26 July 2005

Take Your Hat Off Boy When You're Talking To Me

Right. Why did anyone decide that making the movie, "Down With Love?" Was a good idea? That movie sucks. It's worse than, "Legally Blond." I need a massage. My shoulders feel like the muscles are shrinking while my bones are growing apart. I am in some serious pain.
You don't need to know about everything.
Multitudes are marching to the big kettledrum. Can you hear it? Do you see them? Are you aware of the ramifications? Do you care? Is this the end? I'm feeling better about it. There is a certain amount of uncertainty that comes with any decision. Where is the coyote when you need him? He'd strap a rocket on his back, pass his intended target and slam into a giant rock. We would all get a kick out of it. Because no matter how much he kicks the shit out of himself, his hunger doesn't allow his pride to take over.

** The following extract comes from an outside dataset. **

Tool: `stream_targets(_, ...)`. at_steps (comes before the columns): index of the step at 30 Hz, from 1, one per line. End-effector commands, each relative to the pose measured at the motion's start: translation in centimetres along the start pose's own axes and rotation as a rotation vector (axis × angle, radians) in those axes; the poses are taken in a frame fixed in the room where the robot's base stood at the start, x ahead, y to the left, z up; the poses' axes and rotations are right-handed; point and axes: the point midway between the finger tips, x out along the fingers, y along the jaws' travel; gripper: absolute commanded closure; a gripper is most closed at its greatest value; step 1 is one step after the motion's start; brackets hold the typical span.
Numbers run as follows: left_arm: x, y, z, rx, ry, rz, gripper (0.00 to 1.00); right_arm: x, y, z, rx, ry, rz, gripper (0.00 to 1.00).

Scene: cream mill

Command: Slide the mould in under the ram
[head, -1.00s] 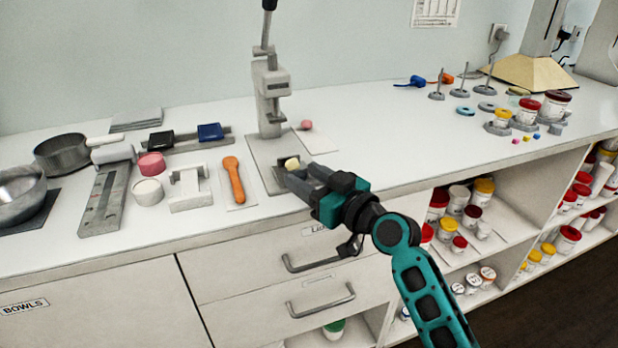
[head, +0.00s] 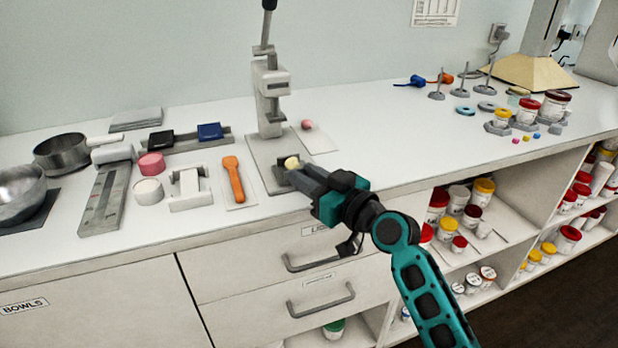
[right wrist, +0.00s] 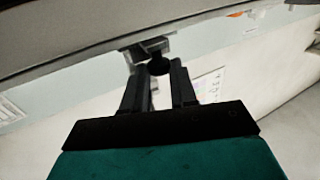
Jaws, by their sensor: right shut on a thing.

My favorite fruit is the peach.
I have knowledge, imparted to me from a reliable source, that the new fall clothing line ups will be rolling out soon. This mean I can go back to wearing clothes again. I have been wearing my only pair of shorts and going through t-shirts by the truckload for the past two months. I hate summer.
Why, in any of the films, can't Batman wear the blue cape and mask and all? What’s the harm?
I seriously want some sushi. I want to eat it in ways and amounts, which would make you puke on account of the ways and amounts.
I took a three-hour test today in fifteen minutes. I missed two questions. Sheesh. Sometimes it seems so useless to even try. I wish it would rain. Forever. Noah had a good deal. But not as good of a deal as I saw this guy had last night. He was hitting skins many a woman. And by hitting skins I mean boning. And by many a hot woman I mean Zeta Jones.